アーセナルに所属するメスト・エジル(29)は22日、ドイツ代表からの引退を表明した。その主な理由としてドイツサッカー連盟(DFB)のラインハルト・グリンデル会長による扱いを挙げている。
エジルは22日、3回に渡って自身のツイッターを更新。W杯前にトルコのレジェップ・タイイップ・エルドアン大統領と写真を撮ったことについての声明を出すと、その数時間後にはその写真に関するドイツメディアでの報道やDFB、一部のスポンサーの対応を批判する内容のものを投稿。最後にはグリンデル会長を痛烈に批判的な言葉を送り、代表からの引退を表明した。
エジルは写真の件で大会前に、ヨアヒム・レーブ監督の要望に応えて、同じく“エルドアン写真問題”で避難されていたイルカイ・ギュンドアンとともにグリンデル会長に面会。その後、DFBはプレスリリースで、2人が会長に行動を説明したことですべてが収まったと発表し、2人はW杯に向けてサッカーに集中することを誓った。
しかしエジルは、以前政治家として移民に対して差別的な発言をしたことで知られるグリンデル会長の大会後のインタビューでの発言に失望を覚えたようだ。声明では「彼は僕に対して公に自分の行動を説明すべきだと話し、ロシアでのチームの成績を僕のせいにした」と非難すると、「僕はもう、彼の無能さ、仕事をしっかりとこなせていない人をかばうためのスケープゴートでいたくない」とも強調した。
「あの写真を撮ったあと、彼は僕をチームから外したがっていたことは知っている。何も考えず、誰にも相談せずにツイッターで自分の見解を伝えていたのだからね。ヨアヒム・レーブとオリバー・ビアホフ(チームマネージャー)が僕のことをサポートしてくれたが、グリンデルの目には、僕たちが勝てば僕はドイツ人に、負ければ移民に映るんだ。それは、ドイツで納税しても、ドイツの学校に寄付しても、ドイツのチームとともに2014年にW杯を勝ち取っても、僕はいまだに社会に受け入れられていないからだ」
エジルはさらに自身に対する人種差別的な言動に言及し、政治家やファンの発言などを引用している。そして、次のように続けた。

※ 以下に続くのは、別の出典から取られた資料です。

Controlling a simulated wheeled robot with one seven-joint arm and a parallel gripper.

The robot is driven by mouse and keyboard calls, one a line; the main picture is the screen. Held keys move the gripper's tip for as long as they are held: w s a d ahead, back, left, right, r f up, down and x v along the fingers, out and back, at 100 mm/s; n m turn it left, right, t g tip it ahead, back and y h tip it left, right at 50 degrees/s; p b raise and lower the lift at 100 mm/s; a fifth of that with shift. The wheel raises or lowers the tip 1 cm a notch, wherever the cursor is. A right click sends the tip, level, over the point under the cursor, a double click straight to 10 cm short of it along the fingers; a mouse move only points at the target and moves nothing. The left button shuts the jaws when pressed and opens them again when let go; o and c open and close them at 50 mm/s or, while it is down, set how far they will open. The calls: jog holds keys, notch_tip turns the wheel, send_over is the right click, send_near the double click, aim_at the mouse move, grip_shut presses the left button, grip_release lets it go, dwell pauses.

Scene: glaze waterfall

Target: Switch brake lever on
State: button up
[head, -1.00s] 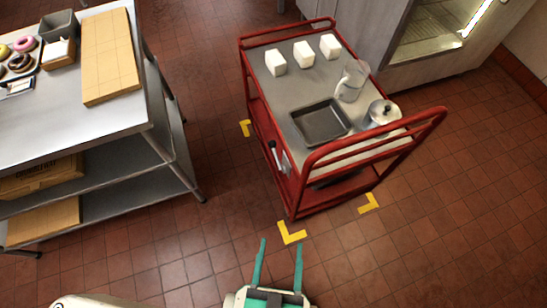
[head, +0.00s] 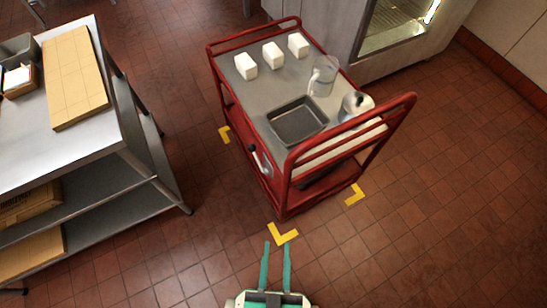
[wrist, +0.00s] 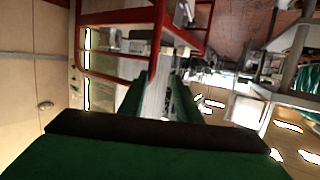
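The brake lever (head: 260,158) is a small grey and white handle on the lower side of the red cart (head: 284,196), near its front corner. It is small in the head view, and I cannot tell its exact setting. My gripper (head: 277,243) has two teal fingers pointing at the cart, apart with nothing between them. It is in front of the cart, clear of the lever. In the wrist view my gripper (wrist: 163,75) also shows a gap between its fingers, with the cart's red frame (wrist: 120,18) beyond.
The cart's top carries white blocks (head: 272,54), a dark tray (head: 297,119), a clear jug (head: 323,76) and a metal pot (head: 356,106). A steel shelf table (head: 90,155) stands left. Yellow floor marks (head: 283,234) lie around the cart. The tiled floor between them is clear.

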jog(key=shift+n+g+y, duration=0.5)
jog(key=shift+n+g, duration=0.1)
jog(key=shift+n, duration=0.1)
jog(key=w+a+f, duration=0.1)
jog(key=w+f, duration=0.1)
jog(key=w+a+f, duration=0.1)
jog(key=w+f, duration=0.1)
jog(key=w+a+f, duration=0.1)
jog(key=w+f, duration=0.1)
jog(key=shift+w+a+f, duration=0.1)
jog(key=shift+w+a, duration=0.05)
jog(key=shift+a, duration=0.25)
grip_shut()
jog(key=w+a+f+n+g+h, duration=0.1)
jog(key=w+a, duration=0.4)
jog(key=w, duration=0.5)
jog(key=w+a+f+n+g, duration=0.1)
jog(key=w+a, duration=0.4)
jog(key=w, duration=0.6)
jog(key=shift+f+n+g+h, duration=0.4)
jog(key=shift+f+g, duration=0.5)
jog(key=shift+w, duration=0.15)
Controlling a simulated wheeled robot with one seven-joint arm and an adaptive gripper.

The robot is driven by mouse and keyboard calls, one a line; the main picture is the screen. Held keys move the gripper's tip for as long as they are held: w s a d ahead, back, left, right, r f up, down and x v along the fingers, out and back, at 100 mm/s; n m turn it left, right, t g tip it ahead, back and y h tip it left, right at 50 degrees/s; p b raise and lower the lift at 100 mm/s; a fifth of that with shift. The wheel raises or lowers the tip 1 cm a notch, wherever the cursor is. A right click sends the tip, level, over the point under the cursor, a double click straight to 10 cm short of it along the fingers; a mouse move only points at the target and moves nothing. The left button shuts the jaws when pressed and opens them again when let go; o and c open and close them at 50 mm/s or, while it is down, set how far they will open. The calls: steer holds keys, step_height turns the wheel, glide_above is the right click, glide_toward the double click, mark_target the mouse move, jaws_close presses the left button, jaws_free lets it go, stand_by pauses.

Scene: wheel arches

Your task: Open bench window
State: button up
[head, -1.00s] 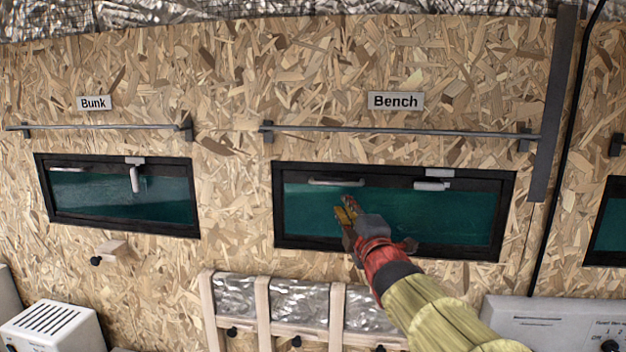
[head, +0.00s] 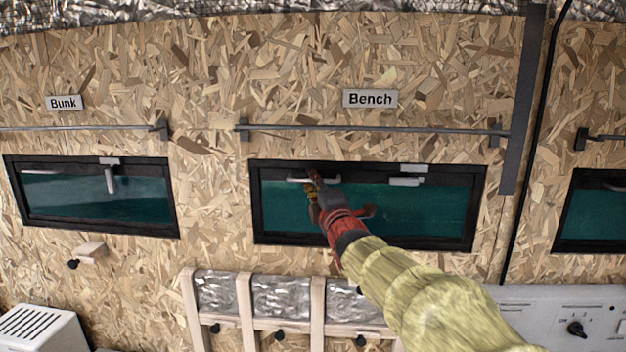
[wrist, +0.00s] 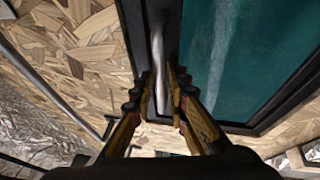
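The bench window (head: 365,205) has a black frame and a teal pane, under the sign "Bench" (head: 370,98). It looks closed. A pale bar handle (head: 295,180) sits at its upper left. A white latch (head: 405,182) at its upper right lies sideways. My gripper (head: 312,178) is at the right part of the handle and hides some of it. In the wrist view, the handle (wrist: 157,45) runs between the fingers of my gripper (wrist: 160,72). The fingers stand apart on either side of it, with narrow gaps; firm contact does not show.
A metal rail (head: 370,129) runs along the wall above the window. The bunk window (head: 95,195) is at left, its latch (head: 110,177) hanging down. A wooden rack (head: 317,300) with foil panels is below. A grey control panel (head: 580,315) is at lower right.

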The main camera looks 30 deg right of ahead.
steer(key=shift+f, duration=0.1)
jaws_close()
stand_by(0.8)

「DFBや他の大勢からの扱いにより、ドイツ代表のユニフォームを着ることを望まなくなった。歓迎されていないという気持ちがあり、僕が2009年の代表デビュー以来何を成し遂げたのかが忘れられているような気さえする。人種差別的な思考の背景を持つ人物が、2つの祖国を持つプレーヤーたちが多数属する世界最大のサッカー連盟のトップを務めることは許されてはいけない。そういう考え方は、彼らが(組織として)代表する選手たちにふさわしくない」
「僕はプライドを持って、刺激を受けながらドイツのユニフォームを着ていたが、今はそうではなくなった。僕は今まで常にチームメイトやコーチ陣、ドイツの良い人々のためにすべてを尽くしてきたので、この決断は非常に難しかった。だが、DFBの幹部の方々が、僕のルーツを軽蔑しながら僕のことを利己的な目的で政治プロパガンダに利用するというのなら、もう我慢はできない。僕はそのためにサッカーをプレーしているわけではないし、黙って引き下がることはない。人種差別は絶対に受け入れられてはいけない」
20歳でドイツのA代表でデビューを果たし92キャップ(23ゴール)を記録したエジル。エルドアン大統領との写真よりも大きな波紋を呼ぶような衝撃的な言葉で、代表からの別れを告げた。